→ **Direction**:
Look for "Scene" in each line of the entries, and return the matching lines.

[Excerpt from a dataset]
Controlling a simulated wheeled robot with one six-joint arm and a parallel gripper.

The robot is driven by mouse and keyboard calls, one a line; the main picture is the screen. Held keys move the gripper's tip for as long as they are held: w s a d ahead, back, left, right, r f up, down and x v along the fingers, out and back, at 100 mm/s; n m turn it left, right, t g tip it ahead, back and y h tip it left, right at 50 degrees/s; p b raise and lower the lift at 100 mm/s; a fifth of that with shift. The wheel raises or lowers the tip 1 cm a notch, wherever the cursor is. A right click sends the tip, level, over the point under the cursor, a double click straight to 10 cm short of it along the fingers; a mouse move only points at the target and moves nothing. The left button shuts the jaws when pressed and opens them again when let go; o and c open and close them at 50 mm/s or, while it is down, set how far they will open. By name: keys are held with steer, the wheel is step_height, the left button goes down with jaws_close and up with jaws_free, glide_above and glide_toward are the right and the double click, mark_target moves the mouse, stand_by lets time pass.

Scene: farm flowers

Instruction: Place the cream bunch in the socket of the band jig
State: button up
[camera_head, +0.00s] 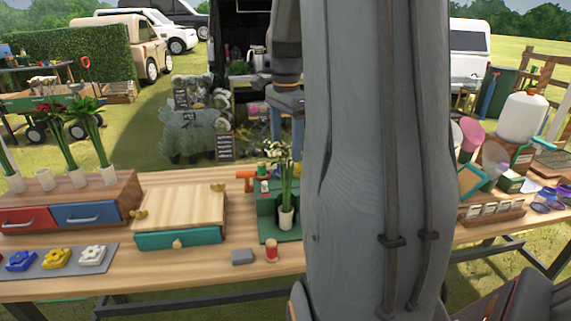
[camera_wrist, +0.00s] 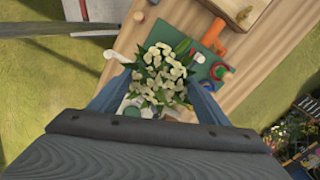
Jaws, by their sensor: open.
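The cream bunch (camera_wrist: 165,72) fills the middle of the wrist view, a cluster of cream blossoms with green leaves. In the head view its green stems (camera_head: 287,183) rise nearly upright from a white sleeve (camera_head: 286,218) on the green band jig (camera_head: 268,229). I cannot tell how the sleeve sits in the socket. My gripper (camera_head: 286,138) is above the jig, its blue fingers pointing down. In the wrist view the open fingers (camera_wrist: 158,88) are spread on both sides of the blossoms. The jig also shows in the wrist view (camera_wrist: 199,67), partly hidden by the bunch.
A wooden-topped box (camera_head: 180,208) stands left of the jig. A red spool (camera_head: 272,251) and a grey block (camera_head: 242,257) lie in front. Other bunches (camera_head: 70,150) stand on a drawer unit (camera_head: 85,212) at left. My arm hides the table right of the jig.

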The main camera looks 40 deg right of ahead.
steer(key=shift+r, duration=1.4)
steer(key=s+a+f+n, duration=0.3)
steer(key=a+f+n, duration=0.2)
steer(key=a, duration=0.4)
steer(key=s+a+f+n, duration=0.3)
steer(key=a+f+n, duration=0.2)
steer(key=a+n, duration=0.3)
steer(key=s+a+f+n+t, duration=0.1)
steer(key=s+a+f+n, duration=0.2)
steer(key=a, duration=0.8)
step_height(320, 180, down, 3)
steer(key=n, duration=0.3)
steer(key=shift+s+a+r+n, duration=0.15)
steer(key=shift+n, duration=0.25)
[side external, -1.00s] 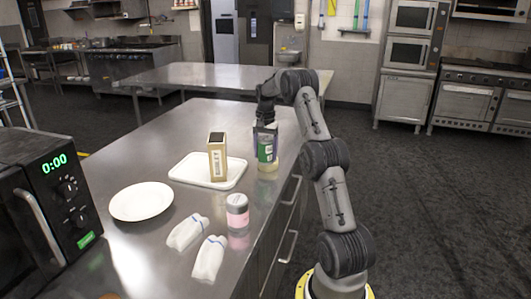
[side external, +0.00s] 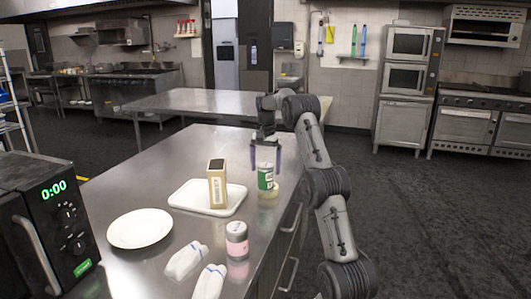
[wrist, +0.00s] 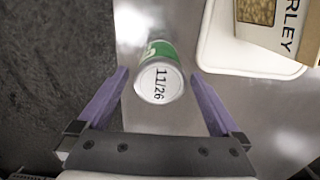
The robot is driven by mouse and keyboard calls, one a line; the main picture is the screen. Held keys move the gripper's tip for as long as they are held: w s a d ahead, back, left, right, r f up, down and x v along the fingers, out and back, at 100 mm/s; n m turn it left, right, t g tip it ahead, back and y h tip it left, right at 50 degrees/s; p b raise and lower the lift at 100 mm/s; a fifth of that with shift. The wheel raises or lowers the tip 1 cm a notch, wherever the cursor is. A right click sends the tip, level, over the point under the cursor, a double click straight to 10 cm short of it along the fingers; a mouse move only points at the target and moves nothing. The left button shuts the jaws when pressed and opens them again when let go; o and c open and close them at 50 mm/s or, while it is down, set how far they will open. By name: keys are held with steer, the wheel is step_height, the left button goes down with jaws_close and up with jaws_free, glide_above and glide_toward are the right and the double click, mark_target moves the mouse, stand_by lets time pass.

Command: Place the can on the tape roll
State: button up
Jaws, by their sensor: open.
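The green can (side external: 265,177) stands upright on the pale yellowish tape roll (side external: 268,197), near the counter's right edge. In the wrist view the can (wrist: 160,84) shows its white end marked "11/26". The tape roll is not visible in the wrist view. My gripper (side external: 265,164) is open above the can, with its purple fingers on either side of the can's upper part. In the wrist view my gripper (wrist: 160,74) has clear gaps between each finger and the can.
A white tray (side external: 181,198) holding a barley box (side external: 217,188) stands left of the can. A white plate (side external: 140,228), a pink-labelled can (side external: 237,240) and two white cloth-like bundles (side external: 186,261) lie nearer the camera. A microwave (side external: 45,235) stands at left.

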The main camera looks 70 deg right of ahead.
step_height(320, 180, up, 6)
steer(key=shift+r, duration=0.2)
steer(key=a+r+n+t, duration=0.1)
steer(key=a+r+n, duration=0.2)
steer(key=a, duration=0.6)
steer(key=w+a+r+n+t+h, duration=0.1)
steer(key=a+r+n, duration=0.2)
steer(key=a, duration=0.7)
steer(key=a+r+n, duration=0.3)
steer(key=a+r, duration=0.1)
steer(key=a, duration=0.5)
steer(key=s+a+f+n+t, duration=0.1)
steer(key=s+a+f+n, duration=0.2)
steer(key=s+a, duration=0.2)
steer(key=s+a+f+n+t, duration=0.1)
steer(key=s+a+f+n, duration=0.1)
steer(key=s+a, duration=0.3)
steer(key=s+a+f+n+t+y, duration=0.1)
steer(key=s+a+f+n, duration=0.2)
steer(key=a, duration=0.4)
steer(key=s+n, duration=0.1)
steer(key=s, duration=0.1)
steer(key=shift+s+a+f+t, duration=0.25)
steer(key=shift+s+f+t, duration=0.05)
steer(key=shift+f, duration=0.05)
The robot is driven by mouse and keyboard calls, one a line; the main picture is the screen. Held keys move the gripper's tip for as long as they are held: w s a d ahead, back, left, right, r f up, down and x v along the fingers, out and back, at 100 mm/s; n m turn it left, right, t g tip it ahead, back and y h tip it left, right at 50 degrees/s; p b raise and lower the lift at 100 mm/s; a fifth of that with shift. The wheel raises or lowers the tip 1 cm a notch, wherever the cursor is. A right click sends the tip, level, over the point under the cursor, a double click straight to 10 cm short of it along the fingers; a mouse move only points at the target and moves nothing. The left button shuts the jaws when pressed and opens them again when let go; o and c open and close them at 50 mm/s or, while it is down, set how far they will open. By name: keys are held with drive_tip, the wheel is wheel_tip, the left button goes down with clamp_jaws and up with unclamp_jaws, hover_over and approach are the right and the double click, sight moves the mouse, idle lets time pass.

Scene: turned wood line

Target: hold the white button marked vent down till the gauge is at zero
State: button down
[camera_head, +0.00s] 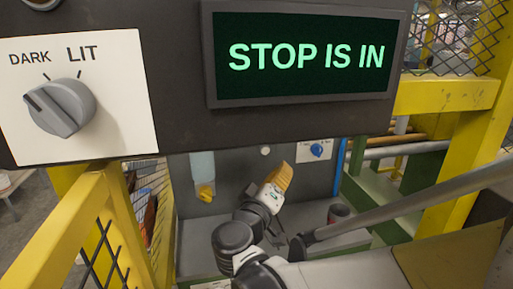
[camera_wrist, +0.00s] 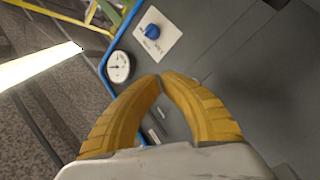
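My gripper (camera_head: 284,173) has yellow fingers and is raised in front of the grey panel below the display. In the wrist view its fingertips (camera_wrist: 161,77) meet, with nothing seen between them. A round white gauge (camera_wrist: 118,66) with a dark needle sits beside the panel's blue edge; its scale is too small to read. A small round white thing (camera_head: 265,150) is on the grey panel just left of the gripper in the head view. No vent marking is readable, so I cannot tell whether it is the button. The fingers hide part of the panel.
A blue knob on a white plate (camera_head: 317,150) is right of the gripper; it also shows in the wrist view (camera_wrist: 152,32). A display (camera_head: 305,55) reads STOP IS IN. A DARK/LIT knob (camera_head: 60,107) is at left. Yellow guard rails (camera_head: 60,225) flank the space.

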→ **Solution below**:
Scene: farm flowers
Scene: turned wood line

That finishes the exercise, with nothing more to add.